TASK DIRECTIONS:
Your task is to repeat the entries word for word while leaving out the pictures.

++++ WORKING DATA ++++

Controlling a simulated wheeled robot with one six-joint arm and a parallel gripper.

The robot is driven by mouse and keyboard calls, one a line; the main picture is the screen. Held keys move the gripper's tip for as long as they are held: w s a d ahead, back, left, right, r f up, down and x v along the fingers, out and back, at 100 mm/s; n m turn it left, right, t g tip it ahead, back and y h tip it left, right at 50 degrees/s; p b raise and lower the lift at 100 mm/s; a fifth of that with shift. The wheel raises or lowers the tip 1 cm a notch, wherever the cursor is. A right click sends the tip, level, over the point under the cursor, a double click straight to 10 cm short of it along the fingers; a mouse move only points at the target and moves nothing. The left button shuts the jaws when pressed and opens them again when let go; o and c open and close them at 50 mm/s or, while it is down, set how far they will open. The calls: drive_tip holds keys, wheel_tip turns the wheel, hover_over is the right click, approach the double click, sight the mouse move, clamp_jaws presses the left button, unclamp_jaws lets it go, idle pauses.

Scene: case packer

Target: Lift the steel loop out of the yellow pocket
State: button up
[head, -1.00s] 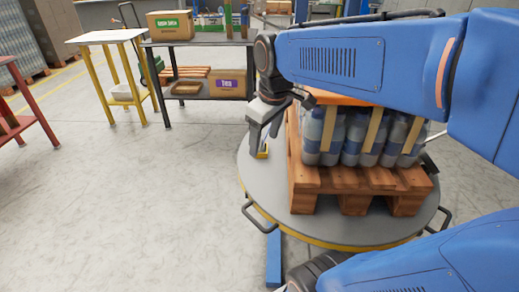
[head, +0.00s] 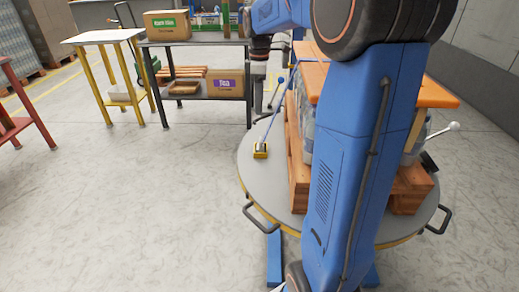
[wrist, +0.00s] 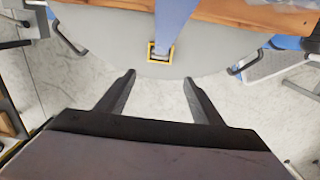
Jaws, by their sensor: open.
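The yellow pocket (head: 260,152) sits on the left part of the grey round turntable (head: 262,190), beside the pallet. A small grey piece shows in its top, but I cannot tell whether this is the steel loop. A thin rod with a blue upper end (head: 276,95) appears to rise from or behind the pocket. In the wrist view the pocket (wrist: 158,53) lies beyond the fingertips, with a blue strip (wrist: 175,18) partly across it. My gripper (wrist: 160,78) is open, with nothing between its fingers. In the head view it is small and partly hidden, above and beyond the pocket.
A wooden pallet (head: 299,185) with bottles under an orange board (head: 436,92) stands on the turntable, partly hidden by my arm. A black handle (head: 262,215) sticks out at the front rim. Tables with boxes stand behind left; the left floor is clear.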

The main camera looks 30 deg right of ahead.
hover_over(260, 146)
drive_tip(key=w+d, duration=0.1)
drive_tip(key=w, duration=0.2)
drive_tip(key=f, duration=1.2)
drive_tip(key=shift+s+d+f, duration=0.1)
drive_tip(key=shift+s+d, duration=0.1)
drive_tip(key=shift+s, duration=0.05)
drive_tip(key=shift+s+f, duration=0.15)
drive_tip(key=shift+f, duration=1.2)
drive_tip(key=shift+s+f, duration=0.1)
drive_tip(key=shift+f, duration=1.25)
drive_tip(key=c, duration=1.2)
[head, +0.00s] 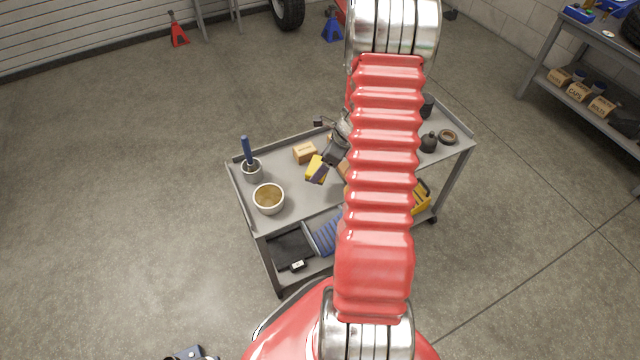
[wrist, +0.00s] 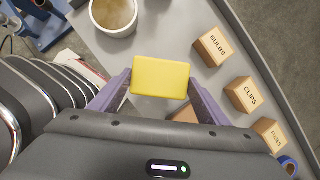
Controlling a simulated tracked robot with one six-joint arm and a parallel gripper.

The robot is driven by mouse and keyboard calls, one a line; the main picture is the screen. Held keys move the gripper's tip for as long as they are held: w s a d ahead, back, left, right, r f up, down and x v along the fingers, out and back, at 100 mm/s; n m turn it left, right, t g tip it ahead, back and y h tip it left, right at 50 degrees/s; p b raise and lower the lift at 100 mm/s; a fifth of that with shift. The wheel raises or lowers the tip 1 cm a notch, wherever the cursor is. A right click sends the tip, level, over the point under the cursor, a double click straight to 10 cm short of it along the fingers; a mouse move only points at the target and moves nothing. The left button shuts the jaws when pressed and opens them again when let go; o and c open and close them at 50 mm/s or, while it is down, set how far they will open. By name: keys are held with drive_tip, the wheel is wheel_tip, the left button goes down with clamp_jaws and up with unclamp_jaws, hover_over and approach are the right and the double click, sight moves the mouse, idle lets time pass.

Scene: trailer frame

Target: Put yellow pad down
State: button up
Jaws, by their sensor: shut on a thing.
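The yellow pad (wrist: 161,78) is a flat yellow block held between the two purple fingers of my gripper (wrist: 160,90) in the wrist view. In the head view the pad (head: 315,167) shows at the tip of my gripper (head: 322,168), over the grey cart top. My gripper is shut on the pad. The cart's top shelf (head: 290,213) is below the pad. I cannot tell whether the pad touches the shelf. Part of the cart is hidden behind my red arm.
A bowl (head: 268,198) and a cup with a blue-handled tool (head: 251,165) stand on the cart's left. Cardboard boxes marked BULBS (wrist: 213,46), CLIPS (wrist: 247,95) and FUSES (wrist: 270,133) stand in a row. Dark containers (head: 429,142) stand at the right. Bare shelf shows between bowl and boxes.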

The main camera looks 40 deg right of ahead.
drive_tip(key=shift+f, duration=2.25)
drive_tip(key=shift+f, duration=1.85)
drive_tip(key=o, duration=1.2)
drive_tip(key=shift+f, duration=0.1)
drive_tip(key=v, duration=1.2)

++++

CORRECT ANSWER:
Controlling a simulated wheeled robot with one six-joint arm and a parallel gripper.

The robot is driven by mouse and keyboard calls, one a line; the main picture is the screen. Held keys move the gripper's tip for as long as they are held: w s a d ahead, back, left, right, r f up, down and x v along the fingers, out and back, at 100 mm/s; n m turn it left, right, t g tip it ahead, back and y h tip it left, right at 50 degrees/s; p b raise and lower the lift at 100 mm/s; a fifth of that with shift. The wheel raises or lowers the tip 1 cm a notch, wherever the cursor is. A right click sends the tip, level, over the point under the cursor, a double click straight to 10 cm short of it along the fingers; a mouse move only points at the target and moves nothing. The left button shuts the jaws when pressed and opens them again when let go; o and c open and close them at 50 mm/s or, while it is down, set how far they will open. The calls: drive_tip holds keys, wheel_tip turns the wheel, hover_over is the right click, approach the double click, sight the mouse move, clamp_jaws presses the left button, unclamp_jaws lets it go, idle pauses.

Scene: case packer

Target: Lift the steel loop out of the yellow pocket
State: button up
[head, -1.00s] 
[head, +0.00s] 
[wrist, +0.00s] 
Jaws, by their sensor: open.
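The yellow pocket (head: 260,152) sits on the left part of the grey round turntable (head: 262,190), beside the pallet. A small grey piece shows in its top, but I cannot tell whether this is the steel loop. A thin rod with a blue upper end (head: 276,95) appears to rise from or behind the pocket. In the wrist view the pocket (wrist: 158,53) lies beyond the fingertips, with a blue strip (wrist: 175,18) partly across it. My gripper (wrist: 160,78) is open, with nothing between its fingers. In the head view it is small and partly hidden, above and beyond the pocket.
A wooden pallet (head: 299,185) with bottles under an orange board (head: 436,92) stands on the turntable, partly hidden by my arm. A black handle (head: 262,215) sticks out at the front rim. Tables with boxes stand behind left; the left floor is clear.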

The main camera looks 30 deg right of ahead.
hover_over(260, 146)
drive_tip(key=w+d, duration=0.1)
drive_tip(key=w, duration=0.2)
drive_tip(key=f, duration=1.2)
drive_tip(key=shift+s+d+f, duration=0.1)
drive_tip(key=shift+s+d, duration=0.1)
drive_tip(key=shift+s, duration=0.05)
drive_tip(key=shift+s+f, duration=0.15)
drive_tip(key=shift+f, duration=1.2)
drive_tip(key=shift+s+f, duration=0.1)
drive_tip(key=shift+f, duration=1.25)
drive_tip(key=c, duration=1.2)
[head, +0.00s] 
[wrist, +0.00s] 
Controlling a simulated tracked robot with one six-joint arm and a parallel gripper.

The robot is driven by mouse and keyboard calls, one a line; the main picture is the screen. Held keys move the gripper's tip for as long as they are held: w s a d ahead, back, left, right, r f up, down and x v along the fingers, out and back, at 100 mm/s; n m turn it left, right, t g tip it ahead, back and y h tip it left, right at 50 degrees/s; p b raise and lower the lift at 100 mm/s; a fifth of that with shift. The wheel raises or lowers the tip 1 cm a notch, wherever the cursor is. A right click sends the tip, level, over the point under the cursor, a double click straight to 10 cm short of it along the fingers; a mouse move only points at the target and moves nothing. The left button shuts the jaws when pressed and opens them again when let go; o and c open and close them at 50 mm/s or, while it is down, set how far they will open. By name: keys are held with drive_tip, the wheel is wheel_tip, the left button goes down with clamp_jaws and up with unclamp_jaws, hover_over and approach are the right and the double click, sight moves the mouse, idle lets time pass.

Scene: trailer frame

Target: Put yellow pad down
State: button up
Jaws, by their sensor: shut on a thing.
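The yellow pad (wrist: 161,78) is a flat yellow block held between the two purple fingers of my gripper (wrist: 160,90) in the wrist view. In the head view the pad (head: 315,167) shows at the tip of my gripper (head: 322,168), over the grey cart top. My gripper is shut on the pad. The cart's top shelf (head: 290,213) is below the pad. I cannot tell whether the pad touches the shelf. Part of the cart is hidden behind my red arm.
A bowl (head: 268,198) and a cup with a blue-handled tool (head: 251,165) stand on the cart's left. Cardboard boxes marked BULBS (wrist: 213,46), CLIPS (wrist: 247,95) and FUSES (wrist: 270,133) stand in a row. Dark containers (head: 429,142) stand at the right. Bare shelf shows between bowl and boxes.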

The main camera looks 40 deg right of ahead.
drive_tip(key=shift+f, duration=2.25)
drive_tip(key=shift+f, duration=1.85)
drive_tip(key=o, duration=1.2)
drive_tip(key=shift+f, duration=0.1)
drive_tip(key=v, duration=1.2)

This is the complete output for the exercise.